To believe that school violence "can never happen here" - in Juneau or other places dear to us - is to deny the sobering reality that dozens of students have used guns to kill or wound their fellow students and teachers in a variety of campus settings around the nation.
To believe that school violence "can never happen here" also requires denying the fact that more incidents of "assault-battery-fighting-attempting to do bodily harm" have occurred at Juneau-Douglas High School this year than last year.
To believe that school violence "can never happen here" on the second anniversary of Columbine further requires ignoring one JDHS teacher's assessment of the situation:
"We are the right size. We have kids who think about violence. We have kids who are disenfranchised."
None of this means a tragedy involving students and guns will occur in Juneau. It does mean that teachers, administrators, police, parents and students are right to be alert to the possibility and to try to identify and neutralize the factors that could ignite an incident.
One of the most remarkable characteristics of the student-violence epidemic is that suburban and rural campuses, rather than inner city schools, have been the venues for most of the shootings.
The shooters include students from privileged backgrounds and those of lesser economic standing. Some teen-age killers lack family stability while others come from families that appear to be rock solid. Some student shooters want attention in the way that John Hinkley Jr. wanted to make himself more attractive to actress Jodie Foster. Some appear to be unable to cope with bullying. Some hold a grudge against a teacher. Some are resentful of former girlfriends or boyfriends.

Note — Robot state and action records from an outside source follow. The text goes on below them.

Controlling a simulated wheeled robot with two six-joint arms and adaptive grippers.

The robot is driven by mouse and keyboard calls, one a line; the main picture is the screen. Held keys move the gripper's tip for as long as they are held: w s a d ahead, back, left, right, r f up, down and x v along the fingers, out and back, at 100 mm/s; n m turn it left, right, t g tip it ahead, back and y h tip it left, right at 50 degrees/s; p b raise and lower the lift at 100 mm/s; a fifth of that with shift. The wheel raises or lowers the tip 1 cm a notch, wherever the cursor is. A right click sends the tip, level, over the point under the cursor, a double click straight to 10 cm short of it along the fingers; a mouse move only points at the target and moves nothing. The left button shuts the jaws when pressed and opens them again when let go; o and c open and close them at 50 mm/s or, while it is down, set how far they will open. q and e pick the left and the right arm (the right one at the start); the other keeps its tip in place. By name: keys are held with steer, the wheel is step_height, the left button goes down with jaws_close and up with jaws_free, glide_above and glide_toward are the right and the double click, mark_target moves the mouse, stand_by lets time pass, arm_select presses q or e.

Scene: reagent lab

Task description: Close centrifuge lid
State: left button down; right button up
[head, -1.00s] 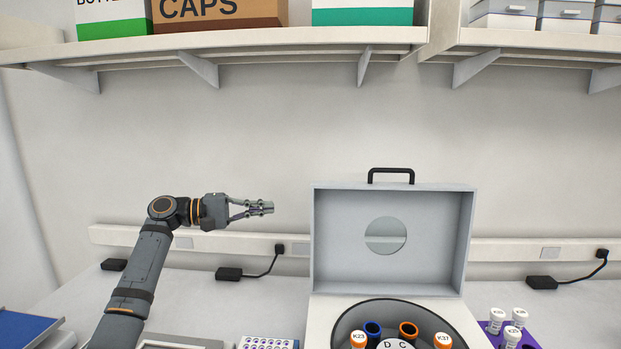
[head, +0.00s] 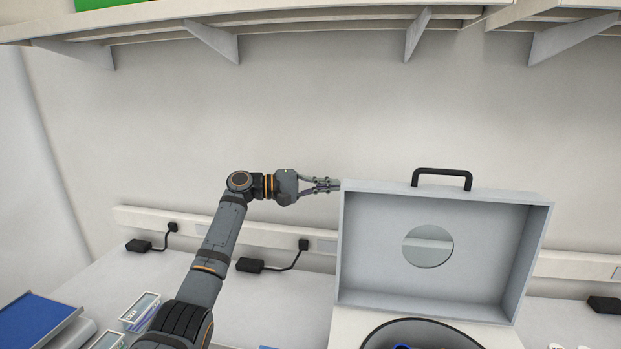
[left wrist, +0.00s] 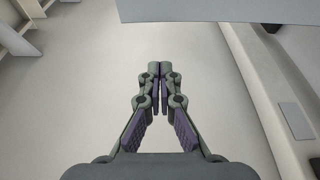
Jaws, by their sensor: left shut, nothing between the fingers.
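The centrifuge lid (head: 375,245) stands open and upright behind the centrifuge body (head: 350,325), with a black handle (head: 441,175) on its top edge and a round window (head: 428,247). My left gripper (head: 330,185) is shut and empty at the lid's upper left corner; whether it touches the lid cannot be told. In the left wrist view the shut left gripper (left wrist: 160,70) points toward the pale lid (left wrist: 215,10) at the top, with a gap between them in the picture. The rotor bowl is mostly cut off at the bottom. My right gripper is not in view.
A shelf (head: 300,30) with brackets runs above. A blue-topped tray (head: 40,325) sits at the lower left. The wall area above the lid is clear.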

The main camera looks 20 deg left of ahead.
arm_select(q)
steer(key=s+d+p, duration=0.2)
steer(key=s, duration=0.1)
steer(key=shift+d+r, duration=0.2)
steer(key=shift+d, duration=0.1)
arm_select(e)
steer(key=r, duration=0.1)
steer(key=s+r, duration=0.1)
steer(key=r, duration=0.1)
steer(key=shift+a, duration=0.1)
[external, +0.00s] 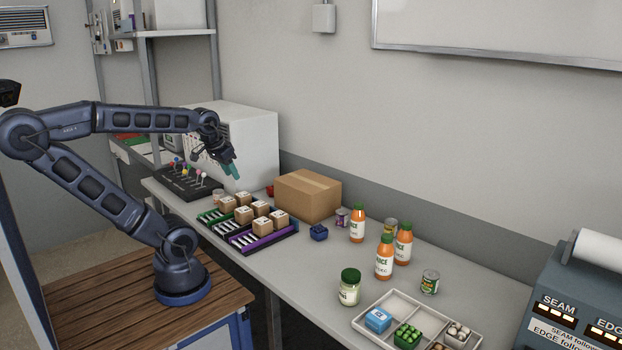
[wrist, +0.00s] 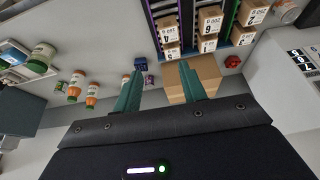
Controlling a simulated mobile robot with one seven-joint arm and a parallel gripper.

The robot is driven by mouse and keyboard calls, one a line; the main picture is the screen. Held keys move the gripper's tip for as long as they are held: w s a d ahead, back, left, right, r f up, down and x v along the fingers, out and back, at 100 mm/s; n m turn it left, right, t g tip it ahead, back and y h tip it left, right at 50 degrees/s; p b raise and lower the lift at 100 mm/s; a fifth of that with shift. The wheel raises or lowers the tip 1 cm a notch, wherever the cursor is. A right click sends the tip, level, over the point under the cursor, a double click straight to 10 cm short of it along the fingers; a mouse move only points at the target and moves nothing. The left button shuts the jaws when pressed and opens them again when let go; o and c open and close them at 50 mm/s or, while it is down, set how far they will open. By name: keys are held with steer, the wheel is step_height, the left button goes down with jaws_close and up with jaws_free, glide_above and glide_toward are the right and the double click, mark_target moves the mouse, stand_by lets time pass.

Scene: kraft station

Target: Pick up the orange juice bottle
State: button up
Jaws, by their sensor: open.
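Three orange juice bottles with green caps stand upright on the grey table in the external view: a back one (external: 357,224), a front one (external: 384,260) and a right one (external: 403,245). The front and right ones stand close together. My gripper (external: 232,170) is open and empty, high above the table near the white cabinet, well to the left of the bottles. Its two teal fingers (wrist: 160,80) are spread in the wrist view.
A cardboard box (external: 307,196) and a small blue item (external: 319,232) stand between my gripper and the bottles. Racks with small boxes (external: 262,238) lie below.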

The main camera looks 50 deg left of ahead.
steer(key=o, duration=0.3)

The examples go on and on, serving to reinforce the unsettling truth: There is no one kind of kid attending only a certain kind of school in a well-defined community somewhere over the distant horizon who is likely to bring a gun to school.
The best way to prevent violence is to acknowledge the reality that it can happen here. Avoiding denial enables parents, teachers, counselors, administrators and other students to see and hear what is going on around them.
Is bullying present and tolerated? Are cliques present and thought harmless? Are racial slurs overheard and dismissed as jokes?
"Pro-active" should be more than a buzz word. Students must be taught at home and in school to be accepting of people who are different. Conformity must not be a campus, family or community creed. Parents have a huge responsibility in widening teen tolerance.
Peace and safety begin with family communications. When a family is dysfunctional, the schools and social service organizations have a greater need to be available, to show an interest. As much as kids need to be reassured that it's OK to be different, they also need to know that somebody cares. Finding a way to take and to show an interest in a kid can make a lifetime difference.
Don't be too busy for parenting or to be a friend.